OVER fifty per cent of Australian resource industry employers have recorded increased concerns over union entry requests into their businesses according to a recent business survey.
Research undertaken by the resource industry employer group Australian Mines and Metals Association (AMMA), in conjunction with the RMIT University School of Economics, Finance and Marketing, was conducted over the six month period to October 2010.
AMMA Chief Executive Steve Knott said it was clear from the survey’s findings the Fair Work Act’s more extensive right of entry provisions was allowing more unions to enter more worksites more frequently − whether there were union members on the premises or not.
“As a consequence we have seen 51.1% of businesses recording increases in unions visiting workplaces. “It is evident union officials are using the fact the Fair Work Act only requires the union to demonstrate a
potential member is present at the business for the union to gain entry for discussion purposes,” Mr Knott said.
“Many visits reported were union membership fishing expeditions, resulting in valuable resources being diverted to chaperone union officials around complex worksites.”
Mr Knott said while union officials must follow a formal procedure in order to gain entry, there was some initial uncertainty amongst employers about the procedure.
“Even as employers get used to the new system, the reality is union visits have become more commonplace which in turn is demanding of more and more management resources,” he said.

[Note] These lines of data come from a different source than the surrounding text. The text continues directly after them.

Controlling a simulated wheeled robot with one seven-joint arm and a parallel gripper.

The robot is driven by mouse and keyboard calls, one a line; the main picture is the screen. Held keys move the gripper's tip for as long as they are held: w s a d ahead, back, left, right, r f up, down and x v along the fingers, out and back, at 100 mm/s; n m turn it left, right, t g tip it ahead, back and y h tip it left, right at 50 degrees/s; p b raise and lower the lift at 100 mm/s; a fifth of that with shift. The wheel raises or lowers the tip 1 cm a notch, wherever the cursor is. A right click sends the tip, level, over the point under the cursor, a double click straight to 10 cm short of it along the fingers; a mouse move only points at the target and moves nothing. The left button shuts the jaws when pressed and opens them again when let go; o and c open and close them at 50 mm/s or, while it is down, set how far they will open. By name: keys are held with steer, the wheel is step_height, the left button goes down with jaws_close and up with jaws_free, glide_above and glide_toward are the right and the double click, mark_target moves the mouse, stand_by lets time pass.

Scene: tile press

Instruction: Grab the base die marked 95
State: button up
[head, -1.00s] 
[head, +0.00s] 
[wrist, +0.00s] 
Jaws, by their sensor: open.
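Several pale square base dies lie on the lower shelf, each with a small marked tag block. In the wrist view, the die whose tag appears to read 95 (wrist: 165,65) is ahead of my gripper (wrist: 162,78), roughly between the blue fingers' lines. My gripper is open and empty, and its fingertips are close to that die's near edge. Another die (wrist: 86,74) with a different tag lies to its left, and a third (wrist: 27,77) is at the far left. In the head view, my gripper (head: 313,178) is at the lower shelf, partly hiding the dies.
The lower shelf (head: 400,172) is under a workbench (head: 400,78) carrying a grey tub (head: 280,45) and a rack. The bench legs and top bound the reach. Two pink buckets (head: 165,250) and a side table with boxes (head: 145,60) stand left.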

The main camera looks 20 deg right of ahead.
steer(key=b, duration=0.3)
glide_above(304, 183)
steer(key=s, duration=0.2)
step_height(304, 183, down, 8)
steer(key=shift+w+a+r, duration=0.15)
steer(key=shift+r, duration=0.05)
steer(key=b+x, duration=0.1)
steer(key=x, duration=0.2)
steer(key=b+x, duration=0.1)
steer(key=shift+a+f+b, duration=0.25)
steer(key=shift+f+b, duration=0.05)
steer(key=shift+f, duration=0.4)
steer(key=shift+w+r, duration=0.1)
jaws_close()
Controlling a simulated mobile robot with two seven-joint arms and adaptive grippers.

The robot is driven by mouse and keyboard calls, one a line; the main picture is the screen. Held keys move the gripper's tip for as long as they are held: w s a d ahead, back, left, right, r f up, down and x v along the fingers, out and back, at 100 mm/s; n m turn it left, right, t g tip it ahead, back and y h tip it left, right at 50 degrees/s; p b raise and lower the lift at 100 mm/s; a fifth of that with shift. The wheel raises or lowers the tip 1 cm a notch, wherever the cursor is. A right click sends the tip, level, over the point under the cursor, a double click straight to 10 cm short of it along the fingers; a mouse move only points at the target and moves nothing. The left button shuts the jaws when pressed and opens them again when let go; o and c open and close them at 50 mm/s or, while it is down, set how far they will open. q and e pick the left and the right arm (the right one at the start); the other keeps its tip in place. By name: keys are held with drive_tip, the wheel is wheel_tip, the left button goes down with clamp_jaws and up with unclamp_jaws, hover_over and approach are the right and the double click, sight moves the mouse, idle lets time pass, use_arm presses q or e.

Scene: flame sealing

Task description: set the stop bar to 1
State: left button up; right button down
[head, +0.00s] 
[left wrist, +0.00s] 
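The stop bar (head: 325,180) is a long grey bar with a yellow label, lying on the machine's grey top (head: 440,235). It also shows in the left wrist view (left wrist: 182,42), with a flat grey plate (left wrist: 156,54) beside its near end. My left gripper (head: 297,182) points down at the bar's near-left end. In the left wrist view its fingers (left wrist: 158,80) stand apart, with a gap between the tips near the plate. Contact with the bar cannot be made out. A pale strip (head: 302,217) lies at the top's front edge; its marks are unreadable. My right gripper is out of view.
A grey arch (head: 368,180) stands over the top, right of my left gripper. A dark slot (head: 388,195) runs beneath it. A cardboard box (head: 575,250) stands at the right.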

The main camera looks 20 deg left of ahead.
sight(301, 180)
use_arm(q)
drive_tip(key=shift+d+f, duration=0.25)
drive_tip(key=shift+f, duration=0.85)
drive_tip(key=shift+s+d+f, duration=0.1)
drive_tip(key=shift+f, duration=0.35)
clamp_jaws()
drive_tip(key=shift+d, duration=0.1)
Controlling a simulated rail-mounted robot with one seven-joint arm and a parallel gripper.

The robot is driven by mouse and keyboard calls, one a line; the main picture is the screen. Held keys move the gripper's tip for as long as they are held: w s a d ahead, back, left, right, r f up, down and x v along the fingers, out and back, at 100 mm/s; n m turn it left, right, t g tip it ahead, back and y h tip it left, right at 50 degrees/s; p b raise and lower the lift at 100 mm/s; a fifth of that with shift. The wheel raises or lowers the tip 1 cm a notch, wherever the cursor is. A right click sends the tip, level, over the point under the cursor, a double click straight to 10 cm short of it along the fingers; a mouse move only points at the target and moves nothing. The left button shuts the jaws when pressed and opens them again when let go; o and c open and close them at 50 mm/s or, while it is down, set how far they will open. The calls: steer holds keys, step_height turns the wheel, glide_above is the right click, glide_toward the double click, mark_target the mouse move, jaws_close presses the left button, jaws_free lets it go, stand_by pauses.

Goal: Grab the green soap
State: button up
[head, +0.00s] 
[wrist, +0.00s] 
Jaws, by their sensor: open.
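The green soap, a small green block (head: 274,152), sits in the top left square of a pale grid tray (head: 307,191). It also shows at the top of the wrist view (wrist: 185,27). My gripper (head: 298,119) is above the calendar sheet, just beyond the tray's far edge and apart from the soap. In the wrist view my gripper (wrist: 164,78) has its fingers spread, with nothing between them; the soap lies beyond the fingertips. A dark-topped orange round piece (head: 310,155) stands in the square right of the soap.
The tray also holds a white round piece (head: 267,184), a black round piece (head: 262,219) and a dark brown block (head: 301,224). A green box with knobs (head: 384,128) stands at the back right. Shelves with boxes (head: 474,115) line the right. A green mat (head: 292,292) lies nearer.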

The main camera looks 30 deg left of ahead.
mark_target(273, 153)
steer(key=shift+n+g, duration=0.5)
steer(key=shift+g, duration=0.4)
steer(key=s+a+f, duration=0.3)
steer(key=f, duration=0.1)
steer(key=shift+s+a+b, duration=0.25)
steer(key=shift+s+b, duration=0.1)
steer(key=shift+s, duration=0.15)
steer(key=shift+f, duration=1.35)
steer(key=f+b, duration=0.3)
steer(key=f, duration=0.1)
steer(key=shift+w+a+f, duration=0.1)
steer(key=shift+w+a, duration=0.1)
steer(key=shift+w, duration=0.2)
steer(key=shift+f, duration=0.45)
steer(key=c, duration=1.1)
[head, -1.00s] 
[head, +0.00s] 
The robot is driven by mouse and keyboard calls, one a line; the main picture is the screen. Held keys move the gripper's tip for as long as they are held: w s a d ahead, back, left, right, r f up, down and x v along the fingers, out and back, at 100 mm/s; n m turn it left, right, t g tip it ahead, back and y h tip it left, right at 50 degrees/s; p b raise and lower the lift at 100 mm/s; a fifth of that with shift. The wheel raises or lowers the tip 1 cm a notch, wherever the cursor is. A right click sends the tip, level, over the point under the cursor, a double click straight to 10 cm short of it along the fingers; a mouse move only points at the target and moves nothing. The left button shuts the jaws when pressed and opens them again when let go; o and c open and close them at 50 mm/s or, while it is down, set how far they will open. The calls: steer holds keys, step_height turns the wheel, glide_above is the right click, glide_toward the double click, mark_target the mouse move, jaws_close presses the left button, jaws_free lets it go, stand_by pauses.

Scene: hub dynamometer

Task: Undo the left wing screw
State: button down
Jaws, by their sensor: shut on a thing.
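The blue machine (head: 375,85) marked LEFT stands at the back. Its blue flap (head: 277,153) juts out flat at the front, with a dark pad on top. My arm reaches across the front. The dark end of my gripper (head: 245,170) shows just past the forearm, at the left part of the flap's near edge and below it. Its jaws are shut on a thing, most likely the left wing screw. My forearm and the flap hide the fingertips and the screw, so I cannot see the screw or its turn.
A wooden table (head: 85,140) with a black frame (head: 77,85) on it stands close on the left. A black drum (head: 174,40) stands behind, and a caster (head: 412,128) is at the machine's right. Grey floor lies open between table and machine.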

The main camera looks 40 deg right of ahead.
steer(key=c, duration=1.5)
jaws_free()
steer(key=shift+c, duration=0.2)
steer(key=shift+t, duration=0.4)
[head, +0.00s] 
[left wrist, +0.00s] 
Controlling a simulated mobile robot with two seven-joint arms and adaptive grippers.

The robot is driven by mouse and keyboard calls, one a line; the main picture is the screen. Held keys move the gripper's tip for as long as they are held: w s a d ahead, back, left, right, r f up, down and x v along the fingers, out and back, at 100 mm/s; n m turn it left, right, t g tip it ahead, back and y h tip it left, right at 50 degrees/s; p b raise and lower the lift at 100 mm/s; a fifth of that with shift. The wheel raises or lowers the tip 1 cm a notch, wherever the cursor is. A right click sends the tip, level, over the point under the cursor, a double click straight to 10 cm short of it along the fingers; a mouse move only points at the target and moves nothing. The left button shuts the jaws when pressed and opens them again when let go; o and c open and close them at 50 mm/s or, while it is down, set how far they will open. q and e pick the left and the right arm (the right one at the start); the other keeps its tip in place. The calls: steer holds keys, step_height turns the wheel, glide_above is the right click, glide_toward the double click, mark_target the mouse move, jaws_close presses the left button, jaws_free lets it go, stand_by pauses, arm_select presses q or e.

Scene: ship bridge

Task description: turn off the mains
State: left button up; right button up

Over the six months of the survey period the number of businesses receiving weekly and monthly visits from union officials rose dramatically from 17.5% to 29.4%
“What is of significant concern to AMMA, is in the period since this survey was conducted, certain unions have foreshadowed they are commencing a more aggressive membership drive over 2011, targeting businesses and sites they had not previously entered.
“If these union visits were based on boosting productivity and ensuring safety then most fair-minded employers wouldn’t have a problem.
“But when we are seeing health and safety being used as a mere guise to recruit members and promote the union’s own interests, then this makes employers question the time and resources involved.
“If this destabilising trend continues then it will be incumbent upon the Parliament to amend the Fair Work Act to protect and promote productivity across the resource industry.” Mr Knott said.